Indonesia's financial regulator has changed its rules governing investments by insurance companies and other non-bank financial institutions, in a move aimed at getting these entities to support government infrastructure projects, reported Reuters.
The OJK revised a regulation first implemented in January last year that required insurance companies, pension funds and other non-bank financial institutions to keep a minimum percentage of government bonds in their portfolio to help provide stability to the debt market.
In the revised version, the OJK has expanded the options for required investment products to include instruments issued by state-owned companies and their subsidiaries used to finance government infrastructure projects.

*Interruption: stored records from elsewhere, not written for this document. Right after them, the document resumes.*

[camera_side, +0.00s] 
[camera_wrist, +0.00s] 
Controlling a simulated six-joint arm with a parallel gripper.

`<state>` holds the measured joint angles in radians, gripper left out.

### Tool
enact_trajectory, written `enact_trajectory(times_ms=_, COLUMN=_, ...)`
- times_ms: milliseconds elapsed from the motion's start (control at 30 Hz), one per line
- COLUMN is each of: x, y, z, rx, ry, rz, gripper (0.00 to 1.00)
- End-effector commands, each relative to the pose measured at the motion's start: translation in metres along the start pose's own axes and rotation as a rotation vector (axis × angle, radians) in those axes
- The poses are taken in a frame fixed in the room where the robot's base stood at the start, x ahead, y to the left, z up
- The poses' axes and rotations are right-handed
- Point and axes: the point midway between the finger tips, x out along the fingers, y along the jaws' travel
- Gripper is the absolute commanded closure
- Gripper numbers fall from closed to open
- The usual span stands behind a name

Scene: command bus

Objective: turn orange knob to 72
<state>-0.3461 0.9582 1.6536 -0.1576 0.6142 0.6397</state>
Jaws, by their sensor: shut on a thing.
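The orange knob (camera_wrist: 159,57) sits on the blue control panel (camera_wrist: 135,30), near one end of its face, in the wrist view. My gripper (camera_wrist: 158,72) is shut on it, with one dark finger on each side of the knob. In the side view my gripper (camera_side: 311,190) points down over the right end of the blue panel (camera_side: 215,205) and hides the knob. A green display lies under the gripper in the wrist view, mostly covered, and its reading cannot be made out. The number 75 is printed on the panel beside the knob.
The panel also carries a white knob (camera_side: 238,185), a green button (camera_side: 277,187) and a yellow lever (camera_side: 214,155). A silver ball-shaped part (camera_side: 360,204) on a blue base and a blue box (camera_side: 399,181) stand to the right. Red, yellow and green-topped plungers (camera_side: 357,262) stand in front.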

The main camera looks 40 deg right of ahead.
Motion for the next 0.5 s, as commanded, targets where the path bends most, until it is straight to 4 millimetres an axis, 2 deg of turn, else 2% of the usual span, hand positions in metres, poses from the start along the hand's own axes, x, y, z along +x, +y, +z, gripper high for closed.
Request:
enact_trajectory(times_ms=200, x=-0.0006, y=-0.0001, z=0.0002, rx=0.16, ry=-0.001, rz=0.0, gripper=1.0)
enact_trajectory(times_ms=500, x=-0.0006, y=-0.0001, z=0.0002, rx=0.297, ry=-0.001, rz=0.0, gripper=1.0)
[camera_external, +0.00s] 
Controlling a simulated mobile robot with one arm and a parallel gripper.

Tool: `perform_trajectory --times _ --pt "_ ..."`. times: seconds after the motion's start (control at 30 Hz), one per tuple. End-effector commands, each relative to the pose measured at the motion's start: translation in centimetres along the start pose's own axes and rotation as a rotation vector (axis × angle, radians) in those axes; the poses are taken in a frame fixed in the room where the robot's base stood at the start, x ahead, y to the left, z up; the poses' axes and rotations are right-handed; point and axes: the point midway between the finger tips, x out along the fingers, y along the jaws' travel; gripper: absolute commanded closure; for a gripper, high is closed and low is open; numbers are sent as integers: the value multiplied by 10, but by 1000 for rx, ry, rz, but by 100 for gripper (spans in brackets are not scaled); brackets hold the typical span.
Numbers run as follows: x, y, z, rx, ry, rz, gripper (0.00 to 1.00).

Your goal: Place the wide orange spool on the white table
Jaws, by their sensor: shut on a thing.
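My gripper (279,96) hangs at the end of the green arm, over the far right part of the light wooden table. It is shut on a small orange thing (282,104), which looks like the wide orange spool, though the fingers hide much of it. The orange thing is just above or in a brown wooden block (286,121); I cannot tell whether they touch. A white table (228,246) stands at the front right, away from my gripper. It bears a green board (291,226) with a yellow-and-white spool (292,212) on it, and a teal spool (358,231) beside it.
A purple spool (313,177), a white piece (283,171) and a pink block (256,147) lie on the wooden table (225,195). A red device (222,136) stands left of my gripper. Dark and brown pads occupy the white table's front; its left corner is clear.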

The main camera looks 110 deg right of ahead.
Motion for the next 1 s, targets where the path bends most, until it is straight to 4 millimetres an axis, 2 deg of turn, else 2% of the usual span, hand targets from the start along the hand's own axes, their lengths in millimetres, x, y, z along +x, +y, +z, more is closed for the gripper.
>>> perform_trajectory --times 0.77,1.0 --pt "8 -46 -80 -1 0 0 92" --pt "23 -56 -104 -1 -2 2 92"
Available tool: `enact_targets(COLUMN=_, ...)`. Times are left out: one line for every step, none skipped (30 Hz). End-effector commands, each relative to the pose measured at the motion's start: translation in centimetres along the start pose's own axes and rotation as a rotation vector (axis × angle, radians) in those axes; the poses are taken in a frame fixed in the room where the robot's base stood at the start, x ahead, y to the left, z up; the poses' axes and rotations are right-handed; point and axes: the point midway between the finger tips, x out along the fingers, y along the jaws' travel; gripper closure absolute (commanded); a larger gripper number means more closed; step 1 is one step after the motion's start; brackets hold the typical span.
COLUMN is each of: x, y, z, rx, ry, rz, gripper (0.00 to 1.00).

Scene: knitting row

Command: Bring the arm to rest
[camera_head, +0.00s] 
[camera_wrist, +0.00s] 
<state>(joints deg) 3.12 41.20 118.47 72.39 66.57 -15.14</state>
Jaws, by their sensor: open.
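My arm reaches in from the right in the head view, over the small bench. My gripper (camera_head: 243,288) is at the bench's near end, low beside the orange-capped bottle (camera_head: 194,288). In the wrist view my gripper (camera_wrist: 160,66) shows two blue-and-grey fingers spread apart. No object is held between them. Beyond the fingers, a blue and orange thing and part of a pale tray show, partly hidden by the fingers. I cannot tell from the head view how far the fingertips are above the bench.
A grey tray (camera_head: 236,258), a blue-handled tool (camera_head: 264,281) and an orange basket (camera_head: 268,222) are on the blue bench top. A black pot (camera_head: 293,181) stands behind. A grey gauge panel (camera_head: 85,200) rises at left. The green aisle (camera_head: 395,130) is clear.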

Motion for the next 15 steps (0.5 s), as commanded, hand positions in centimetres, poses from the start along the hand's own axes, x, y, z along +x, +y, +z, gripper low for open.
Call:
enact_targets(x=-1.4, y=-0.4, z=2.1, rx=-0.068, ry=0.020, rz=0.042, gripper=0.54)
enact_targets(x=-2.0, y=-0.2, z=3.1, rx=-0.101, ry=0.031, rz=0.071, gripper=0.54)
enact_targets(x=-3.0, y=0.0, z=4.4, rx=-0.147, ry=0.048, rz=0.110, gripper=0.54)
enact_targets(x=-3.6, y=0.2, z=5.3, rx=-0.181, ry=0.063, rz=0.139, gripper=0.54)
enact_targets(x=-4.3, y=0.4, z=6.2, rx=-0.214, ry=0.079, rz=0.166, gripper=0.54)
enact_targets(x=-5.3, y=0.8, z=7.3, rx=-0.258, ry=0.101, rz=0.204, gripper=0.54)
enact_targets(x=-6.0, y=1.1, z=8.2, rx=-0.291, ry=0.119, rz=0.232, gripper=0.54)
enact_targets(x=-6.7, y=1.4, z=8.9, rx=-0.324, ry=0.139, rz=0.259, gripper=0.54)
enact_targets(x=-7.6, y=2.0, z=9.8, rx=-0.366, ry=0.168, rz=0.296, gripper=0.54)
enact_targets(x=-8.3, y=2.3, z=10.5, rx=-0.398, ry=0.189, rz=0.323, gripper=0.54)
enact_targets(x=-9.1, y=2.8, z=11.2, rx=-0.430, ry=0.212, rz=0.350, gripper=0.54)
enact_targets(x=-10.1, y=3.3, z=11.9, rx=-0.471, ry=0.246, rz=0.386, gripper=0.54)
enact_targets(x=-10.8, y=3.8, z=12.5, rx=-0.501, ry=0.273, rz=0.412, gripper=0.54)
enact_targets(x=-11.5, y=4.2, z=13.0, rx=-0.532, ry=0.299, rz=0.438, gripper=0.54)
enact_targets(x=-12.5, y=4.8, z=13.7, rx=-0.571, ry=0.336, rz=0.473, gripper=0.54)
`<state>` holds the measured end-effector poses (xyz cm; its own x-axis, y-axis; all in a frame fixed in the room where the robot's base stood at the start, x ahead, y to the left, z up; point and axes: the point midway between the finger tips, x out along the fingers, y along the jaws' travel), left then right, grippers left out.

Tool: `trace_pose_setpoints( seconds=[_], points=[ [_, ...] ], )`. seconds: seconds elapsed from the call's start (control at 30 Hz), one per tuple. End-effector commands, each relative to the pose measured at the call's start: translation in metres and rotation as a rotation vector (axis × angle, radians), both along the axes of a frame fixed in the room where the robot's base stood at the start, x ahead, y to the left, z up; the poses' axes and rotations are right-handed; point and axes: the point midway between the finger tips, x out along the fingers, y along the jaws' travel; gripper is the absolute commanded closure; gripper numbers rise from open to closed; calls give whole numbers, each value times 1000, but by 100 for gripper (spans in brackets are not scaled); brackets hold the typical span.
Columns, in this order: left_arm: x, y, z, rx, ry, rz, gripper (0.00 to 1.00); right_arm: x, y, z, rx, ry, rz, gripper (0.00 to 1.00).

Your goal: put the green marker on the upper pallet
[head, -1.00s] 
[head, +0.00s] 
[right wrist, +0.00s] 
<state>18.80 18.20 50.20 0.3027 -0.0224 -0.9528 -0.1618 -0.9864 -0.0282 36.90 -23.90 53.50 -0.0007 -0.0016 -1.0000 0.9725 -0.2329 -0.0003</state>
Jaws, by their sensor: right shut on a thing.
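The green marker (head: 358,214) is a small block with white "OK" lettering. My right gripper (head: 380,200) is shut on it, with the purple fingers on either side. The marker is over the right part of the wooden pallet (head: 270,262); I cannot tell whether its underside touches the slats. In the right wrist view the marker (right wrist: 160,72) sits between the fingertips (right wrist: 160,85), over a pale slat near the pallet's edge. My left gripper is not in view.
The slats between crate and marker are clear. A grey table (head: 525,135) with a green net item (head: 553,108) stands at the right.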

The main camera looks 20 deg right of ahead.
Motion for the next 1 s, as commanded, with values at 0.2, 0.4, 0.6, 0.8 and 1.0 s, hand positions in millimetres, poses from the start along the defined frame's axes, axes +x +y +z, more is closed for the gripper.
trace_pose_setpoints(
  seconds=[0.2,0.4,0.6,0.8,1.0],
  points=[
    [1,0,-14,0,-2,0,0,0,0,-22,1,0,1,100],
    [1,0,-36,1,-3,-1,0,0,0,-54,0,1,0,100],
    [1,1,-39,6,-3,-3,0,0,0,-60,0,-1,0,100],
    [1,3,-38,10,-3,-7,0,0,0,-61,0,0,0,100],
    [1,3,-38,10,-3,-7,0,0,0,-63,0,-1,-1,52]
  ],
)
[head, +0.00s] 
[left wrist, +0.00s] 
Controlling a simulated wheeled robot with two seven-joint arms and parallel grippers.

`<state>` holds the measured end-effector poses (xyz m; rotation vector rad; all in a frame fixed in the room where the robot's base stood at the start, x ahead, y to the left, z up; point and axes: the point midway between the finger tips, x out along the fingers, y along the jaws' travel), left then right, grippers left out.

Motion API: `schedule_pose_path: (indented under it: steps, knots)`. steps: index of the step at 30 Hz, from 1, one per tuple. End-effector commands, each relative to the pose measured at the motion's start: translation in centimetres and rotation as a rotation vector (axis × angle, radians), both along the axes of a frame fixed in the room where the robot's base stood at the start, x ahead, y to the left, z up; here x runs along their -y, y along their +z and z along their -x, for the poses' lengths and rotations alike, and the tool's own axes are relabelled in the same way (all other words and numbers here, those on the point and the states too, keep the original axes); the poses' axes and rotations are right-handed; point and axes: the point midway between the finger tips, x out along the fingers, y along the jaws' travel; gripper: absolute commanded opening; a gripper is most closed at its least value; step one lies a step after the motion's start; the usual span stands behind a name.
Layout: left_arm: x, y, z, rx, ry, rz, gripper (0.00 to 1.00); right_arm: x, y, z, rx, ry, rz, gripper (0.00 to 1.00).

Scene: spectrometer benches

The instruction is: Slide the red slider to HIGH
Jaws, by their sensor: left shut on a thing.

The new list of instruments includes asset-backed securities, as well as the so called limited participation mutual funds (RDPT), according to the regulation signed on 29 August, which took effect immediately.
Accelerating infrastructure projects is among the main focuses of Indonesia's government and project financing is one the main hurdles.
The World Bank estimated that Southeast Asia's largest economy would have to spend US$500 billion to meet its infrastructure needs in the next five years and public spending alone would not be enough.
The overall amount of government-linked securities the OJK requires non-bank financial institutions must keep as a minimum percentage of their investments remains unchanged from last year's rules. Such securities must make up at least 30% of pension funds' and life insurance companies' investments and 20% of general insurance firms' investments.